● **Aim**: Every line from the one with "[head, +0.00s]" to the one with "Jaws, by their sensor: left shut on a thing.", including those two, is to be copied exactly; all other lines of the entries below are left out.

● **Stored items**:
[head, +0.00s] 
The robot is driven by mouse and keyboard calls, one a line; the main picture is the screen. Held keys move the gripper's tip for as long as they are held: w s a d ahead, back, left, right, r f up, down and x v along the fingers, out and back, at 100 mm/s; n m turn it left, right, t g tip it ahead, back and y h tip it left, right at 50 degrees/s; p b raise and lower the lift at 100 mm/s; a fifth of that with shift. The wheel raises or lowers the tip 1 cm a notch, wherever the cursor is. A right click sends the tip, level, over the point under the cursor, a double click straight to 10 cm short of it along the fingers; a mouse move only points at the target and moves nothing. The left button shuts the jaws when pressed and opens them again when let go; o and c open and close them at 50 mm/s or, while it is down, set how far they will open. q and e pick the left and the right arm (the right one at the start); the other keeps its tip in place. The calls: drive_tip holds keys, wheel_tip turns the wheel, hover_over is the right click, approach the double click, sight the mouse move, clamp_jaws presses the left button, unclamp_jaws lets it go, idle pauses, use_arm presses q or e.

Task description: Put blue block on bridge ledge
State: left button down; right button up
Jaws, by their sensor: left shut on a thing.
==
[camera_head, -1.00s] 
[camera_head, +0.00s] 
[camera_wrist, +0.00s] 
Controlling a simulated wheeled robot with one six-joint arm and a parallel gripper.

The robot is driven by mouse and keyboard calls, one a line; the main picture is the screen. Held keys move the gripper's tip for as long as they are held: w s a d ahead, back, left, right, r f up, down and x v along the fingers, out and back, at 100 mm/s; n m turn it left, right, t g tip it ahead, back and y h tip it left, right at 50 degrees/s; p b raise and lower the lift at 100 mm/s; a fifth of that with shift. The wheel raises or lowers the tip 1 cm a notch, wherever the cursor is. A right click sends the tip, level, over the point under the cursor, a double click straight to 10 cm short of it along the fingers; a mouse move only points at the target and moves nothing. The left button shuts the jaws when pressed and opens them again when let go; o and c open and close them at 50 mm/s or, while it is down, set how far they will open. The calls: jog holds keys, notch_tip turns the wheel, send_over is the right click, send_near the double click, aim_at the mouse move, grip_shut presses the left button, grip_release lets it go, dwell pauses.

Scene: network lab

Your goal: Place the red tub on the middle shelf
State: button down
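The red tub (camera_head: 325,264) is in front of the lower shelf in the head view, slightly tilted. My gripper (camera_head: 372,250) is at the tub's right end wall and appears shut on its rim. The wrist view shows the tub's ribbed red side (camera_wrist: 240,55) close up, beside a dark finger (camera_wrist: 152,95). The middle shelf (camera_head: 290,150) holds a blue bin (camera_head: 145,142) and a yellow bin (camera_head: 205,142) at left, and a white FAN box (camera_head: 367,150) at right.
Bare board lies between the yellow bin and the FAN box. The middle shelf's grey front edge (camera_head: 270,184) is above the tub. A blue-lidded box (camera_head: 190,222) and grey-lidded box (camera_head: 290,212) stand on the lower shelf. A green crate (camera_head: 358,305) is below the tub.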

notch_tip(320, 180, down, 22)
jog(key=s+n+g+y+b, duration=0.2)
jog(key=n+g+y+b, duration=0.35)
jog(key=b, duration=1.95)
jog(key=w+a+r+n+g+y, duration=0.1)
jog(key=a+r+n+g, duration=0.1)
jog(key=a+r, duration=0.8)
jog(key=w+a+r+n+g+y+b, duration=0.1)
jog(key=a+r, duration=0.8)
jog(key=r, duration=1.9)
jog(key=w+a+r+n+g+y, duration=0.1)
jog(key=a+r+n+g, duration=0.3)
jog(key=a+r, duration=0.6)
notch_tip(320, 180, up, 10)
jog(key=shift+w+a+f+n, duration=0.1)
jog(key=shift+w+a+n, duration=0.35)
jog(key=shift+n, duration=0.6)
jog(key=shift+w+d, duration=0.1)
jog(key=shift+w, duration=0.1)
---
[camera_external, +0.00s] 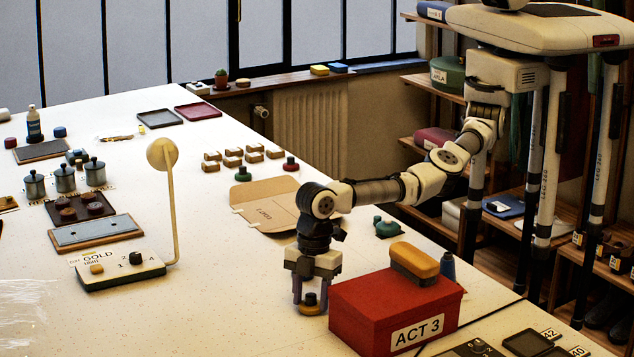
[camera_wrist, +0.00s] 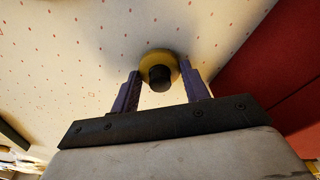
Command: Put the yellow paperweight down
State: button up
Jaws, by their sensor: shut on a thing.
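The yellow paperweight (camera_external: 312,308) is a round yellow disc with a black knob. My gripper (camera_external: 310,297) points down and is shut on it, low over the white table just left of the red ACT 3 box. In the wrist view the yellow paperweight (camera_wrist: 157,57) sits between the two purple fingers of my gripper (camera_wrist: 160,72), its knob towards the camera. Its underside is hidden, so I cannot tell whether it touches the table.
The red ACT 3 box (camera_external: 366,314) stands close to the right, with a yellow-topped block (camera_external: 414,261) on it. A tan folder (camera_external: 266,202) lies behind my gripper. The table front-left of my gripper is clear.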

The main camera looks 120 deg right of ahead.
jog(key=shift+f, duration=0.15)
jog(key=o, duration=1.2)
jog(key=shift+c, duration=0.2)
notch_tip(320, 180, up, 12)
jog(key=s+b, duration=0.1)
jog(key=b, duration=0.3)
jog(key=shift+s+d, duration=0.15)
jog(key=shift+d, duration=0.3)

● **Solution to the exercise**:
[head, +0.00s] 
The robot is driven by mouse and keyboard calls, one a line; the main picture is the screen. Held keys move the gripper's tip for as long as they are held: w s a d ahead, back, left, right, r f up, down and x v along the fingers, out and back, at 100 mm/s; n m turn it left, right, t g tip it ahead, back and y h tip it left, right at 50 degrees/s; p b raise and lower the lift at 100 mm/s; a fifth of that with shift. The wheel raises or lowers the tip 1 cm a notch, wherever the cursor is. A right click sends the tip, level, over the point under the cursor, a double click straight to 10 cm short of it along the fingers; a mouse move only points at the target and moves nothing. The left button shuts the jaws when pressed and opens them again when let go; o and c open and close them at 50 mm/s or, while it is down, set how far they will open. q and e pick the left and the right arm (the right one at the start); the other keeps its tip in place. The calls: drive_tip holds keys, wheel_tip turns the wheel, hover_over is the right click, approach the double click, sight the mouse move, clamp_jaws presses the left button, unclamp_jaws lets it go, idle pauses, use_arm presses q or e.

Task description: Put blue block on bridge ledge
State: left button down; right button up
Jaws, by their sensor: left shut on a thing.

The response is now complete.